К концу 1920‑х внимание занятых дележкой властных преференций рапповцев к вопросу освоения культурного наследия почти иссякло135, а споры в критике приобрели настолько абстрактный, отрешенный от писательской деятельности характер, что Горький, подытоживая почти десятилетний период развития советской литературы, пошел на осознанное упрощение проблемы «учебы у классиков»: «<…> учиться надобно не только у классика, но даже у врага, если он умный. Учиться не значит подражать в чем-то, а значит осваивать приемы мастерства»136. Ту же идею находим у В. О. Перцова:
Учиться нужно не у слова, а у дела, т. е. у того конкретного опыта класса, который, в частности, выражают художественные слова. А отсюда следует, что учебу у Чернышевского так же нелепо провозглашать, как учебу у Толстого или у Тургенева. Нельзя вообще учиться у кого-нибудь из классиков, взятых отдельно, ибо отдельно Толстой и Чернышевский исторически не существовали, а они существовали вместе, как единство противоположностей137.

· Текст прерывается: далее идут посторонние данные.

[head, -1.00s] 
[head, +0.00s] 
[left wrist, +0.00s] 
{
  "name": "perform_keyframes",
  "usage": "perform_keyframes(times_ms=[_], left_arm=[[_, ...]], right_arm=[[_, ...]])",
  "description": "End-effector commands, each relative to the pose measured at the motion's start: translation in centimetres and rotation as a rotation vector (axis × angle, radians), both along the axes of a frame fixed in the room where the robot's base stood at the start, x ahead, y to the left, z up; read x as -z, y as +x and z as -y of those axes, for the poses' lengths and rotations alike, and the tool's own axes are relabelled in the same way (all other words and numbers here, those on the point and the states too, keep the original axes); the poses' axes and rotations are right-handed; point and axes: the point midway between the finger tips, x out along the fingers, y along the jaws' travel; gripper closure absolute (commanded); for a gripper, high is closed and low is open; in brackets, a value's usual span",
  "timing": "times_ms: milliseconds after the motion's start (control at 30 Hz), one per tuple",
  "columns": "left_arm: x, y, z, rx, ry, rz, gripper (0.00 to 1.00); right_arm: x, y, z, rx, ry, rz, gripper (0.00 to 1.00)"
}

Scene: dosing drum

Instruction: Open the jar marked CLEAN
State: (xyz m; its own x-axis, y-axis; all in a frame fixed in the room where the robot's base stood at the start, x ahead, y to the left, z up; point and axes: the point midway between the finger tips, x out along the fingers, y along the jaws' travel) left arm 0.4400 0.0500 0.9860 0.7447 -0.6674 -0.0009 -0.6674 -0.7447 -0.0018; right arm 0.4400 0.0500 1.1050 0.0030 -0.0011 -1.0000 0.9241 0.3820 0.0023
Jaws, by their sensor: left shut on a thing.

Схожей позиции придерживался И. М. Нусинов, который в начале декабря 1931 года обращал внимание рапповской административной верхушки на эту же проблему:
Мне кажется, что основным недостатком постановки этой проблемы является то, что мы изолировали вопрос об учебе <у> классиков от овладения всей культурой прошлого. Это особенно сказывается на примере с Максимом Горьким. <…> Горький поднялся на высоту этих классиков, стал классиком пролетарской литературы именно благодаря тому, что он овладел всей суммой прошлой культуры, а не потому, что он учился у того или другого классика138.
Так пролетарская литература, будучи сознательно созданным «неоклассическим» производственным проектом, посредством лозунга «учебы у классиков» не только обрела «родословную», но и стала «наследницей» всего лучшего, что было создано некогда отвергнутой имперской культурой. Пролетписателям тогда буквально открылся путь созидания «классических» произведений – то есть тех, в которых будут правильно реализовываться меняющиеся во времени идеологические установки.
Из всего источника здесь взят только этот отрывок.